Kelly's seductive sound thrills fans, angers protesters


March 19, 2006


AUSTIN, Texas -- "This is ladies' night for me," R. Kelly said early in his performance at the University of Texas' Bass Concert Hall on Friday, the seventh stop on his Light It Up Tour, which comes to the Chicago Theatre on April 26.

Once the self-proclaimed "Pied Piper of R&B," now billing himself as "Mr. Showbiz," the Chicago superstar was in his suave lothario mode when he made that declaration of love to the women in the nearly sold-out 2,800-seat venue.

Sexual metaphors

But it wasn't long before the singer was tossing out odd sexual metaphors while performing "Sex in the Kitchen" and "The Jungle"; slapping an imaginary lover and feigning rough sex with her, or pretending to be wracked by an orgasm so intense that he passed out and had to be carried from the stage.

"They told me to contain myself, and 'no touching yourself there,' " Kelly said as he pointed to his groin. "But I know you want me to be myself and do my show."

By the standards of many R&B tours, which are often rated R, or Kelly's past excursions, which have been strictly NC-17, this was PG-13 stuff. Yet as he awaits trial, it is difficult to separate anything this artist does from the charges against him.

The Sun-Times has reported that Kelly has used his position of fame and influence as a pop star to have sexual relationships with underage girls. In June 2002, he was indicted on charges of child pornography after the newspaper received a videotape that prosecutors say shows him having sex with a 14-year-old girl.

'Get a hobby'

Concertgoers were reminded of this controversy as they filed into the venue.

"We love R&B, not child pornography," chanted 15 members of a group called Feminists of Color United. The UT students also handed out leaflets listing the charges against Kelly and statistics for sexual assaults against women of color.

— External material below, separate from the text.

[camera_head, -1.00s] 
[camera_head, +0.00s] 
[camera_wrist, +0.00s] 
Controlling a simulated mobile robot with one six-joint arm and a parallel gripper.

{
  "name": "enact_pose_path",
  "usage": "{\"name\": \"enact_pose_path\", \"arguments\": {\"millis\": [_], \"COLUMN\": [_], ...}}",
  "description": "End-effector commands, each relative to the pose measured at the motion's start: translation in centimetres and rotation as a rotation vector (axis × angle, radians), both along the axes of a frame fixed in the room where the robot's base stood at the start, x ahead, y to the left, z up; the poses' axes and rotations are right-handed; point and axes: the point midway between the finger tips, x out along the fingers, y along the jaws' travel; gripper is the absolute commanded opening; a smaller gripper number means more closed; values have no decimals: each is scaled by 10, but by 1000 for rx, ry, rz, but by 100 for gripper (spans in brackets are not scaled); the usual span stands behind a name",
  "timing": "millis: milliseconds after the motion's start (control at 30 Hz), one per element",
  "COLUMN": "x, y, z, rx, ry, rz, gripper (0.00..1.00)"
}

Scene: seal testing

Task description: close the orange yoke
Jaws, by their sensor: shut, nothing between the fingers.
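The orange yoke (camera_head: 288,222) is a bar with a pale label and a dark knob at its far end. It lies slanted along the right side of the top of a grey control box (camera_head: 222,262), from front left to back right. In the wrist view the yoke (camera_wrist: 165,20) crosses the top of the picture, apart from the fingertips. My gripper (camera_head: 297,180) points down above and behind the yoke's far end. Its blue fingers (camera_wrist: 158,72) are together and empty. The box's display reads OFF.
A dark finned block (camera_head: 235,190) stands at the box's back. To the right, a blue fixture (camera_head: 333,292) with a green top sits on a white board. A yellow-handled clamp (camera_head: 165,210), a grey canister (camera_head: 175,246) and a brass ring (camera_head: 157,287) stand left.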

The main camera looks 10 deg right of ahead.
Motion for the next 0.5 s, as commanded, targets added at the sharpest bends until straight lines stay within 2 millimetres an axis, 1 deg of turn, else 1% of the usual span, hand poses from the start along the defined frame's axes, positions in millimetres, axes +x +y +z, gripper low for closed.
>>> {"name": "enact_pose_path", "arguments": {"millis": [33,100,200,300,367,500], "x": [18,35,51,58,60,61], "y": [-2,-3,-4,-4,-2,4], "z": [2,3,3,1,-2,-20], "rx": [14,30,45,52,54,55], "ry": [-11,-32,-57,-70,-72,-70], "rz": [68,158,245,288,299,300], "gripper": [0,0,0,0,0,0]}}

"His arrogance isn't wasted on us -- that he's touring and singing about sex while these charges are unresolved," said Courtney Desiree Morris, a graduate student in anthropology who led the protest.

The group was greeted with reactions that ranged from indifference to mild hostility. "Get a hobby; it's just music!" one concertgoer shouted.

Indeed, Kelly seems to have designed this tour to remind his audience of his many artistic accomplishments during a career with 40 million albums sold.

Show keeps focus on singing

For the first time in the new millennium, Kelly is performing with a live band -- including three keyboards, drums, bass and three backing vocalists -- on a minimal stage that keeps the focus on his singing, which has rarely sounded better.

The artist cycled through almost three dozen hits, including some produced for other artists, offering a verse and a chorus of each during long medleys that could have been one sweet-sounding stream of pillow talk. Yet it was never too long before the seduction was interrupted by a detour into the Twilight Zone.

There were the weird animal noises in "The Jungle." There was "Feelin' on Yo Booty" delivered in the style of an Italian tenor, complete with opera cloak and top hat. And, strangest of all, there were the opening chapters of "Trapped in the Closet."

Here, Kelly burst out of a set that seemed to be borrowed from a high school play, then lip-synched to tapes of his lurid "ghetto opera" while interacting with imaginary characters only he could see. One middle-aged concertgoer shook her head at the spectacle.

"Sometimes I don't know where the brother is coming from," the Texas fan said. "But I don't care what those girls outside [the protesters] say -- I like his music."